Wednesday, April 20, 2011

Mecklenburg ... a tornado magnet

I wrote a few days ago about three recent Charlotte tornadoes, and a closer look at the archives shows something interesting -- Mecklenburg County has been hit with more tornadoes than any other North Carolina county in the region over the past 60 years.

The Storm Prediction Center's records show 20 tornadoes in Mecklenburg since 1950. For those of you into averages, it means the immediate Charlotte area gets a tornado about once every three years.

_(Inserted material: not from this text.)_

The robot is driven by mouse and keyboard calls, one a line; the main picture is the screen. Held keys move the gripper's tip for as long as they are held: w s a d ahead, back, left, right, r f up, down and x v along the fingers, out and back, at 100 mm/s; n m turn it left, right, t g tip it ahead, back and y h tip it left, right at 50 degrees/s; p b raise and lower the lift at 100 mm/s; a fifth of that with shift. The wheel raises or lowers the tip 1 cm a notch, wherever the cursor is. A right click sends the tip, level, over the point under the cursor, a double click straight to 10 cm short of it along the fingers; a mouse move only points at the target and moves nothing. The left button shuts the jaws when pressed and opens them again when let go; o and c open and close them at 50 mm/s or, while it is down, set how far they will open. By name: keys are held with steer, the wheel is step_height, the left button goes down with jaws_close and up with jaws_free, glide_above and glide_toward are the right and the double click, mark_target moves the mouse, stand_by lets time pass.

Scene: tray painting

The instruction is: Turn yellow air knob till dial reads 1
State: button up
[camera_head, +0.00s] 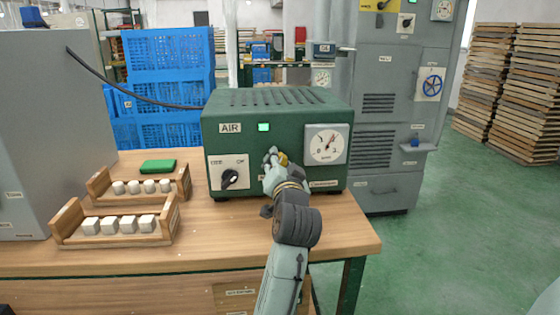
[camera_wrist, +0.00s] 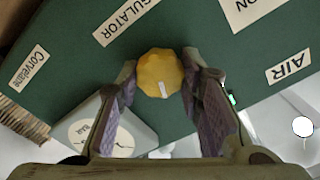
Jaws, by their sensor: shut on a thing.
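The yellow air knob (camera_head: 284,159) is on the front of the green AIR box (camera_head: 275,112), mostly hidden by my gripper (camera_head: 275,159) in the head view. In the wrist view the yellow knob (camera_wrist: 158,70) sits between the two fingers of my gripper (camera_wrist: 160,77), which is shut on it. The knob's white mark points toward the bottom of that view. The white dial (camera_head: 328,146) is right of the knob. Its needle points up and right; the exact reading is too small to tell. The dial (camera_wrist: 103,138) is partly hidden by a finger in the wrist view.
A grey cabinet (camera_head: 385,110) stands behind right.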

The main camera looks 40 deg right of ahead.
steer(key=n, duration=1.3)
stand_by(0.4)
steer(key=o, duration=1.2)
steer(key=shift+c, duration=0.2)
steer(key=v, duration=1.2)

You'll notice I said Mecklenburg leads the area's North Carolina counties. That's because Chesterfield County in South Carolina has been hit with 22 tornadoes during that time.

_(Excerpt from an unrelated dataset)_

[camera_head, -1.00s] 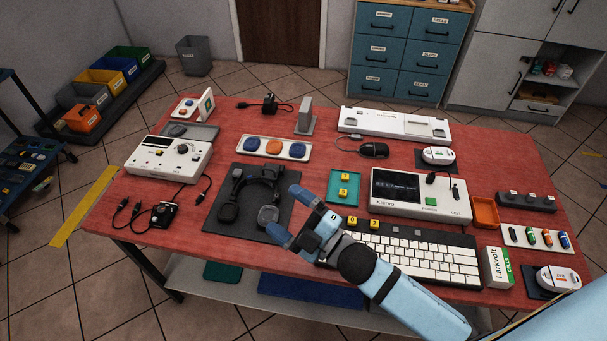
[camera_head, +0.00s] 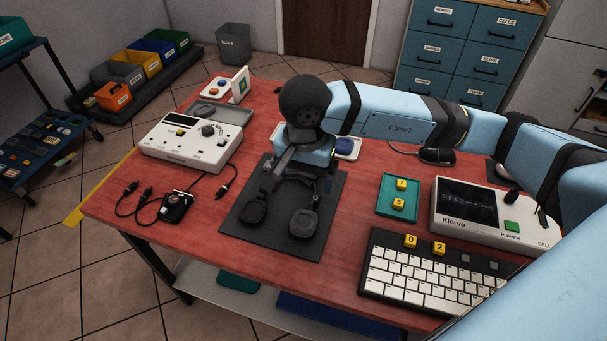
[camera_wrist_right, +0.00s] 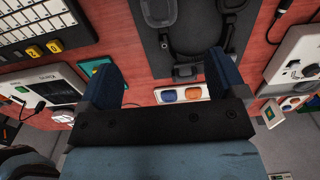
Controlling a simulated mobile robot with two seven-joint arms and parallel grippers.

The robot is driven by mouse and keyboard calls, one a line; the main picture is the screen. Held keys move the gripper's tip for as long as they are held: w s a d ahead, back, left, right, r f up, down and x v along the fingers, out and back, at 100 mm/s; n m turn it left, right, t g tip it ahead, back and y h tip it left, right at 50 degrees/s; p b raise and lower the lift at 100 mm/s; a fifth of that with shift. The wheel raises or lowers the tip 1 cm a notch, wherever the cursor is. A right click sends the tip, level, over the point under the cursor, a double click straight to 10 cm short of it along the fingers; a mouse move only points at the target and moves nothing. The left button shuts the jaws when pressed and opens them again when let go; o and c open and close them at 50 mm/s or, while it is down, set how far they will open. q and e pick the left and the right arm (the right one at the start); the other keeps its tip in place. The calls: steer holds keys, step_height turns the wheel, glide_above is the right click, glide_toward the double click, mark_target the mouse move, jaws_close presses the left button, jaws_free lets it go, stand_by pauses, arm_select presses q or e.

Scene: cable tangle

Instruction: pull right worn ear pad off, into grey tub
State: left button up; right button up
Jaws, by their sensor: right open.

I'll get into the county-by-county totals later, but this whole topic resulted from readers' questions about whether twisters ever hit the immediate Charlotte area. The classic perception of a tornado is a storm that rampages across farmland, but urban areas are not safe.

Christopher Burt, a meteorologist who has written a great book, "Extreme Weather," assembled a list of the 10 most tornado-prone cities, based on their location in parts of the country that received a large number of twisters.

No. 1 on his list is Oklahoma City, which he says has been hit more than 110 times, including an EF5 (the strongest level) in May 1999. No. 2 on the list is the Dallas-Fort Worth Metroplex, which also has been hit dozens of times. Only one city in his top 10, Chicago, has never taken a direct hit.

So urban areas get their share of tornadoes.

Atlanta and the rest of Fulton County have been hit 27 times since 1950, including an EF3 in March 1975 that killed three and injured 152; and the March 2008 twister that hit during the Southeastern Conference basketball tournament, killing one and injuring 30.

Columbia and Richland County have recorded 34 tornadoes, the worst of which was an EF2 in May 1976 that caused one death.

Raleigh, which took a direct hit Saturday, had recorded 30 tornadoes before last weekend. That included an EF4 in November 1988 that caused two deaths, 105 injuries, and $250 million in damage.

Charlotte-Mecklenburg's 20 tornadoes include a pair of EF2's -- on Sept. 7, 2004, caused by the remnants of Hurricane Frances; and on March 10, 1992. That storm hit in southwest Charlotte, causing 18 injuries and $2.5 million in damage -- the most ever for a Mecklenburg twister.

Here is a look at the tornado history of other counties in the region:

Anson: 4.

Burke: 6.

Cabarrus: 11.

Caldwell: 6 (includes and EF4 near Dudley Shoals on May 7, 1988).

Catawba: 15.

Chester: 12.

Chesterfield: 22 (the Carolinas' biggest recent tornado outbreak, on March 28, 1984, produced an EF4 that caused $25 million damage and 24 injuries).

Cleveland: 17.

Gaston: 13.

Iredell: 16.

Lancaster: 11 (includes an EF4 in that March 1984 outbreak).

Lincoln: 19 (includes a killer storm during the big May 4, 1989, outbreak; the F4 tornado caused four deaths, 19 injuries, and $25 million in damage). Lincoln County is tied for third (with York County) in the area, behind Chesterfield and Mecklenburg, in tornado frequency.

McDowell: 3.

Montgomery: 7.

Richmond: 3 (this number was surprisingly low, because Richmond is in the Sandhills and more prone to the significant tornado outbreaks in the springtime).

Rowan: 9 (does not include Saturday's EF1).

Rutherford: 7.

Stanly: 10 (this county is living a charmed life, with no recorded tornadoes in 12 years).

Union: 16 (includes a killer storm May 5, 1989 -- an EF4 with one death and six injuries; the total does not include Saturday's EF0).

Watauga: 2.

York: 19 -- tied with Lincoln County for the third-highest total in the area.


Anonymous said...

I'm curious about the numbers. You said Charlotte had the most at 20, yet you later said Raleigh had 30. That would seem to indicate that Wake County had more than Mecklenburg, or was there a typo of some sort?

Larry said...

Anonymous on April 23 at 8:36am...................These were the numbers back to 1950. I am guessing that 30 that Raleigh had go back before the 1950's.

David W. said...

This is interesting. I wonder how many go unreported in the rural counties due to no major damage or because on no one even seeing it.